So I've been questioning my sexuality a lot lately. I'm okay whether I'm gay or straight it's just hard because I've never liked anyone before. I always thought I was straight, with occasional "gay scares" more recently but I've kind of had little crushes on guys and even flirted with guys before. However, whenever a guy would like me or show signs of liking me, I'd get really freaked out and even if I did have a small crush on them it would go away. Lately, I haven't had a crush on any guys and I'm not sure if I ever really did because whenever I would actually hang out with/talk to guys I "liked" I wouldn't have feelings for them. Now that I'm more open to maybe being gay, I've noticed small intrigue in a few girls I guess, but not crushes.
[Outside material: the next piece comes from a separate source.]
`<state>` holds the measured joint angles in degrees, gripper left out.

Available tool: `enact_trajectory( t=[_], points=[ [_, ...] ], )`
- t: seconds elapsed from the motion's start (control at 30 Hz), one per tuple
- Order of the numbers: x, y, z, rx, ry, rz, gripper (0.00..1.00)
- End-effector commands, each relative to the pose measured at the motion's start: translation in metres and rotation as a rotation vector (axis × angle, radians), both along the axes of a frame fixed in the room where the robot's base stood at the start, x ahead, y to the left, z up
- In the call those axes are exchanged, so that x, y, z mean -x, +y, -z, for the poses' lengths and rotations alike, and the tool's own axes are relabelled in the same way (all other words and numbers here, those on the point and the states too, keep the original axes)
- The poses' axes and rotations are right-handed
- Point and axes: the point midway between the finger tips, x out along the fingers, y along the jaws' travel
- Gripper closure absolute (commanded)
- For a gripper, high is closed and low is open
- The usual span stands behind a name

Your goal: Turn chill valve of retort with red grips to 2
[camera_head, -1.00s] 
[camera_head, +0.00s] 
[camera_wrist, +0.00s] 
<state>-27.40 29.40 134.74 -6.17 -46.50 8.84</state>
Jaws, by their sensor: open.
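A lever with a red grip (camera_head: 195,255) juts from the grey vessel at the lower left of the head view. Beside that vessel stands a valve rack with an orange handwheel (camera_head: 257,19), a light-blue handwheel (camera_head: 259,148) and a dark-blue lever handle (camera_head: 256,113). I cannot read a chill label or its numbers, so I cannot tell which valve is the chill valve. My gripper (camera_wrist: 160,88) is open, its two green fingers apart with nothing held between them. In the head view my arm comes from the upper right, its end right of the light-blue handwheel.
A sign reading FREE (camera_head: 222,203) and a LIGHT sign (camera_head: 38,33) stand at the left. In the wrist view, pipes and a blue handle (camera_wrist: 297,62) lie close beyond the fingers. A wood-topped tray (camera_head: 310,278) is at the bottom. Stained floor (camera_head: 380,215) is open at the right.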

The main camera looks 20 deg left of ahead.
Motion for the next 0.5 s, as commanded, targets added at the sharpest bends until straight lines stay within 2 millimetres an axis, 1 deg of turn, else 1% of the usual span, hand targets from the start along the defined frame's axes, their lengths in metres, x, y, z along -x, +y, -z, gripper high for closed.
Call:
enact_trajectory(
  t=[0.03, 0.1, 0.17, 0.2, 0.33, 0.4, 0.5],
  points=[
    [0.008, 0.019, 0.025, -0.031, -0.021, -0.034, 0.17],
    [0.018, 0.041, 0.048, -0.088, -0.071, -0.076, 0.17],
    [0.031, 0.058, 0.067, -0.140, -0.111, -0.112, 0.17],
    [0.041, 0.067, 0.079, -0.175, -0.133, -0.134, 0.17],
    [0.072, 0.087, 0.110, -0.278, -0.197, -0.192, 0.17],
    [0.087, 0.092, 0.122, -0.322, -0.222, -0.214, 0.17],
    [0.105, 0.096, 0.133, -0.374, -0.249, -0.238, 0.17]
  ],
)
I'm still young so maybe I'm just not ready to like anyone but I feel like I can't know my sexuality without liking someone and I'm just worried I won't ever like someone. Also, if sometimes I still see guys and think "Ooo a guy" or when I try to picture myself in a relationship with someone and automatically picture a guy, does this mean I like guys or is this just because I'm used to thinking I like guys? Sorry this was so jumbled it's my first post. Any advice will help.
There is no need to rush things hun One day there will be a person that will catch your attention more than anyone else and that person may very well be a guy or a girl you never know Just don't try to force yourself to like a certain gender just let it happen for lack of better words. All in due time hun and if you need anyone to talk to I'm here for you
Thanks you I have been really forcing it a lot I guess and it makes it a lot more stressful and confusing so thanks for this advice
I think you should also consider that you might be bisexual, as you seem to be at least curious about both genders. But like Unicorn Queen said, there's no need to force a label on yourself yet. Just let it happen.